そういえば、角笛三部作もそれぞれベートーヴェン,ブルックナー,バッハに対応するように見えて来る。「第2」はハ短調というベートーヴェンの調性を用い,冒頭はベートーヴェンの「第2」そっくり,そして終楽章に合唱をもって来る構成が「第9」の影響を受けていることはマーラー自身認めている。マーラーにとってブルックナーの「第3番」が特に思い出深い曲であったことは有名で,自然というブルックナー的なテーマを選んだ彼の第3番にニ短調という調性を選んだのは偶然ではないと思われる。マーラーに似合わず豪快な冒頭,アダージョの息の長い盛り上げ方もブルックナー的だ。(あまりにも盛り上がり過ぎて当初予定の第2楽章をフィナーレにしてしまったというのはマーラーらしい。)対位法が初めて本格的に使われた第4番のト長調という調性はあの天国的なブランデンブルク協奏曲第4番を連想させる。しかもこの曲の開始調はロ短調だ。第1楽章の垢抜けないリズム感もバッハ的なものと思えば理解出来るのではないか。ベートーヴェン,ブルックナー,バッハという三人は「暗黒から光明へ」「偉大な自然」「天上の生活」というテーマにそれぞれ最もふさわしい巨匠ではある。

晩年のマーラーが「田園」を指揮したあとで「今日はつくづく感じたね。もの言わぬ自然よりものを言う芸術の方が偉大だと言うことを。」と語ったことをアルマが書き留めている。マーラーにとって、ベートーヴェンやブルックナーやバッハの傑作は、少なくとも鳥の声よりも親しみ深く身近な存在であっただろう。出来た音楽が模倣にとどまらずモデルと全然違ったものになっているのも「第1」や「第3」の言葉による標題と音楽の関係を思わせる。

さて、「第6」に戻ろう。一つの謎が残っている。

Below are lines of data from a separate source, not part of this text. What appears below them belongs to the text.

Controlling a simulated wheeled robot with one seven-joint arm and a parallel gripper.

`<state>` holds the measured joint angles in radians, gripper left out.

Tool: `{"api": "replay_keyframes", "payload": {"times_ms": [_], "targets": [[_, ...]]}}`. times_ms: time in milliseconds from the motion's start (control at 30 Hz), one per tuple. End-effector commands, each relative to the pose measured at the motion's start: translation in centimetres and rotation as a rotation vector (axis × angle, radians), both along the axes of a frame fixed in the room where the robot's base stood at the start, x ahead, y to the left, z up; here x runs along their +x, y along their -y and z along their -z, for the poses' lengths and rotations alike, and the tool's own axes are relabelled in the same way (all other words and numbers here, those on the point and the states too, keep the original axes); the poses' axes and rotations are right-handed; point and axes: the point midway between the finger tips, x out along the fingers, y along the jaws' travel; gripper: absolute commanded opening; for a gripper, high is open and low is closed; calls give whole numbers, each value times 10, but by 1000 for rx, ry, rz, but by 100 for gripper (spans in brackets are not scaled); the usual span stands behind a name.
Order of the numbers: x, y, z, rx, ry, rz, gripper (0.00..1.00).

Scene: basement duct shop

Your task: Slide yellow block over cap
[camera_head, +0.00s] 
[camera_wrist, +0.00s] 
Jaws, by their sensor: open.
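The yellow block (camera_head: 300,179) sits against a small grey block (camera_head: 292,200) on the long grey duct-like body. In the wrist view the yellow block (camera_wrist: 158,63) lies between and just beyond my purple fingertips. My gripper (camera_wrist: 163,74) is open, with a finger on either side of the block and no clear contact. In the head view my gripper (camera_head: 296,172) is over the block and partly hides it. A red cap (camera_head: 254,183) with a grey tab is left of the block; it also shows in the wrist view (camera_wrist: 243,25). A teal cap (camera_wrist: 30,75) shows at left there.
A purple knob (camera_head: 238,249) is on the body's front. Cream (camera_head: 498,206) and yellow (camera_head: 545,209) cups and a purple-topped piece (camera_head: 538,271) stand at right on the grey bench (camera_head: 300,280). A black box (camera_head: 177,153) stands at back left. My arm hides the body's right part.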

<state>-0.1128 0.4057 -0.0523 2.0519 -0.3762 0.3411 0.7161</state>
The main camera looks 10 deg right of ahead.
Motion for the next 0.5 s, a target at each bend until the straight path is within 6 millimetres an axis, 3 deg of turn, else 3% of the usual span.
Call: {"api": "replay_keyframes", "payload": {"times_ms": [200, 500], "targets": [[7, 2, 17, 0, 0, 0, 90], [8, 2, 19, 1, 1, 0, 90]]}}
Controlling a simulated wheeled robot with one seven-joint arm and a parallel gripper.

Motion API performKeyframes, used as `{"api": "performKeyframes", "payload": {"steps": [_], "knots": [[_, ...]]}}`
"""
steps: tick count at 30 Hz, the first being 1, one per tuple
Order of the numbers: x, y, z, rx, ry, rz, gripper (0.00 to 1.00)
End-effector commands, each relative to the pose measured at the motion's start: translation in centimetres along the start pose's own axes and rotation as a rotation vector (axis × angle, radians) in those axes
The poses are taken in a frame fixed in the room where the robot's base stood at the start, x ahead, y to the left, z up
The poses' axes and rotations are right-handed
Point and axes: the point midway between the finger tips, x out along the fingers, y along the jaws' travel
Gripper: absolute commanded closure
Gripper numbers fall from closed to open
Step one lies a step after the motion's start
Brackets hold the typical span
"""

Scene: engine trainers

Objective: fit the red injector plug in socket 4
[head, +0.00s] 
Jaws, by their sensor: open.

なぜマーラーは「第6」のフィナーレをあのようにしたのだろうか。これは例外なく輝かしい終結を持つブルックナーとは全く正反対である。最初の奔流のあと一度静まり、長い歩みが始まるというこの楽章の構成は、例えばブルックナーの「第8」のフィナーレに似ていなくもない。だから構成上は最後に一発逆転のコラールで輝かしく終わることも不可能ではなく思える。ところがマーラーの終結は周知の通り、ハンマーの打撃による悲劇である。

これは宗教的体験を常にシンフォニーのテーマとして持っていたブルックナーと、そうでなかったマーラーの違いではなかろうか。この違いが決定的にあらわれているのはアダージョだ。例えばブルックナーの「第8」ではアダージョでの「神の体験」の前と後では同じ「苦悩の道の歩み」でも全然違う。希望と懐疑の交錯する前半に対し、フィナーレは苦悩はあっても足取りは確信に満ちている,とでも言えよう。ところがマーラーの「第6」で前半とフィナーレの「歩み」は質的には何ら変わらない。つまりマーラーのアダージョは極端に言うと単なる間奏曲の役割しかしていないのだ。それをコラールで終えるほどマーラーは自分に嘘つきではなかった、ということではないだろうか。